If and when they are determined to be securities, I promise I'll be the first to let you know.
I don't want to prolong this exchange indefinitely, but, if you read closely, my characterization of life settlements as repugnant is not based on the mere fact that LE's are used. LE's themselves are completely benign. My opinion -- and again, it's only my opinion -- was based on third parties literally profiting from someone else's death. The fact that LE's are a factor is a non-issue. Investors are not making money off pork bellies or a better mousetrap; they are literally getting a payout upon a complete stranger's death. Was that person going to die anyway? Absolutely -- we all are.
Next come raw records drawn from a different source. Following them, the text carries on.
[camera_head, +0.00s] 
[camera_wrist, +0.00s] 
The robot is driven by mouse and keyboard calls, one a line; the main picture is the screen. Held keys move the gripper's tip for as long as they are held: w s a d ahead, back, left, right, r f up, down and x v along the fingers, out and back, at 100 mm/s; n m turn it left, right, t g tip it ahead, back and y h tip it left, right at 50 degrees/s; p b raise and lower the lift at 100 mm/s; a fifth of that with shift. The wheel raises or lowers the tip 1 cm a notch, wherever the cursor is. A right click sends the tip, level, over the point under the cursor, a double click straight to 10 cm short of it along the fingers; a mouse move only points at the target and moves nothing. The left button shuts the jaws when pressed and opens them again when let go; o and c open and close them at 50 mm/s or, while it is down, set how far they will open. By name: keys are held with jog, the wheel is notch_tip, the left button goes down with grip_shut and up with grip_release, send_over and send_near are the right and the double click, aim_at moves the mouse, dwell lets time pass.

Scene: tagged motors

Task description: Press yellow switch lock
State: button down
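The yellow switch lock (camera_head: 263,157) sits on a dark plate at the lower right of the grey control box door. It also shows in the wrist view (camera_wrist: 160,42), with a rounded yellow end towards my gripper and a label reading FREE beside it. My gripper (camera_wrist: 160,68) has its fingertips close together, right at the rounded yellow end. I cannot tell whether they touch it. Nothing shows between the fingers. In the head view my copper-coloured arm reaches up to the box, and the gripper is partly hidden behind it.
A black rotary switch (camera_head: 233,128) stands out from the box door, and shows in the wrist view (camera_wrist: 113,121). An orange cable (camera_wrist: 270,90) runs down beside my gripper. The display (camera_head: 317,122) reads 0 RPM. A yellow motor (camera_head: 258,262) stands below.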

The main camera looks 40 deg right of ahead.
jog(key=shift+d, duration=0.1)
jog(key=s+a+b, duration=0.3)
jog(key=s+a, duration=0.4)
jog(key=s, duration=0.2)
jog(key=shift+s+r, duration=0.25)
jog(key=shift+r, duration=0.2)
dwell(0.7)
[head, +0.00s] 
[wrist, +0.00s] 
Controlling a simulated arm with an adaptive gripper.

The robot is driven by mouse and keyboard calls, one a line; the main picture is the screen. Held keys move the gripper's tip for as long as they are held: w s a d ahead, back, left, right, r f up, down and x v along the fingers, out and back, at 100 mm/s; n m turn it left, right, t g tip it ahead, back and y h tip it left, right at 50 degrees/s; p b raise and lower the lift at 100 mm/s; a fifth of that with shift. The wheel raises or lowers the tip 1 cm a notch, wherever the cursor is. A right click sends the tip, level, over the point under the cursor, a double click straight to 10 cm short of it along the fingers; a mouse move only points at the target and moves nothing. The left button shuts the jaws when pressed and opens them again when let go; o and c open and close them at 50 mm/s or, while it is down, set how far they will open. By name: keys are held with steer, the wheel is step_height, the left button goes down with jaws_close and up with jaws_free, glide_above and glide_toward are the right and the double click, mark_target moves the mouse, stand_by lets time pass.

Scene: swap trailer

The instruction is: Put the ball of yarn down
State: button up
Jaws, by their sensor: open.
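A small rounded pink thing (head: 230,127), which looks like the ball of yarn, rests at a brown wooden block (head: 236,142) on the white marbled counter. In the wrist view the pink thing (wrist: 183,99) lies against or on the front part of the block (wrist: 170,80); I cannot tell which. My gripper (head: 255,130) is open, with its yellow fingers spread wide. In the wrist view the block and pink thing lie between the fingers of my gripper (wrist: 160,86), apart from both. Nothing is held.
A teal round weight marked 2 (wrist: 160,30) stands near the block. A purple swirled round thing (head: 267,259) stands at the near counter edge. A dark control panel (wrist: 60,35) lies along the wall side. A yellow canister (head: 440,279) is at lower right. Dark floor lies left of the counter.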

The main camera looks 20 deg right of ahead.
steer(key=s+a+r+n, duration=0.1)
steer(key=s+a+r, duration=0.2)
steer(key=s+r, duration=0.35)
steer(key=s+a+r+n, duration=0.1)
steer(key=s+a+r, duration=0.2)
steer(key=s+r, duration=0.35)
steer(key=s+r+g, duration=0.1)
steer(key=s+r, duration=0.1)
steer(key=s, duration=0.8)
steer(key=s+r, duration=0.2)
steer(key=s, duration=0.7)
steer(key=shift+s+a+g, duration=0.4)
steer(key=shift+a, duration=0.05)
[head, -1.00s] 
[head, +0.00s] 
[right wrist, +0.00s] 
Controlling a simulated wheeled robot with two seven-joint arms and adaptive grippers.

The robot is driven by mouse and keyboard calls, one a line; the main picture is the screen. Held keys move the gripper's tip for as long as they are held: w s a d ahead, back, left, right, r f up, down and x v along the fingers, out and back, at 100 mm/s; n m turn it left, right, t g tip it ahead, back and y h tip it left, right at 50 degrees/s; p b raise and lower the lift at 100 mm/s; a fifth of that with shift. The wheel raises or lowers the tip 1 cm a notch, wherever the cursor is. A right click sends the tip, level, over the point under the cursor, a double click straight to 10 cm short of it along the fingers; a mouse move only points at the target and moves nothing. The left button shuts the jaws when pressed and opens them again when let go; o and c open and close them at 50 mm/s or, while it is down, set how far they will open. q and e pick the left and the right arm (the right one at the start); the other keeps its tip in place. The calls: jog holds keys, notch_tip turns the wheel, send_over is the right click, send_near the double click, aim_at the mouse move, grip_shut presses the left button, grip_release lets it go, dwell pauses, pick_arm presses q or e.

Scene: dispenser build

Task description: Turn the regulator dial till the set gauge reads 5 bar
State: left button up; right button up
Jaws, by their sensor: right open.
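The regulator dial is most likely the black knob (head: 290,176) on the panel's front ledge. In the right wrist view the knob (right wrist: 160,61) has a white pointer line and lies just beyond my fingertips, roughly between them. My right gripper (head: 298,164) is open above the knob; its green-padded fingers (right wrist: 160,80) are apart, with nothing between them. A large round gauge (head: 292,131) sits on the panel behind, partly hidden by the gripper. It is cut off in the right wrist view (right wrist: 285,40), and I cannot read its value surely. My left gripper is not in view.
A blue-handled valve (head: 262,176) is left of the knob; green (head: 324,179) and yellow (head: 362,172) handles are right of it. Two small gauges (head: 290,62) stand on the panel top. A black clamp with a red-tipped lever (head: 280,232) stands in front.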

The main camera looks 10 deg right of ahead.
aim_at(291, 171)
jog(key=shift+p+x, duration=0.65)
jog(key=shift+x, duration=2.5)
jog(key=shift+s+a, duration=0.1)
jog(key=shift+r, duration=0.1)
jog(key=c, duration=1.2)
So therefore, some people might say, "Look, this old bag is gonna kick the bucket anyway; I might as well make some money off it," and sleep peacefully. You might feel that, since the seller of a policy gets cash they might need right away, then everyone benefits. Totally valid point. It's also a valid point that some people might find that idea ghastly. Again, different strokes.
And again: the State Securities Board believes life settlements are securities, regardless of what the court ruling says in the link you provided. Now, you might believe the Board to be foolhardy and quixotic in their stance against life settlements, but nevertheless, they are the ones who believe they had jurisdiction, and they are the ones who got the ball rolling. Again, you can disagree with them, and hey, maybe they'll change their minds in the future, but right now, they believe life settlements are securities. (The SEC is still undecided on the matter and recently convened a task force to look into it; the task force recommended that they be defined as securities).
I'm sure you'll again point out the error of my ways, and I truly appreciate your input, but I think I've addressed everything.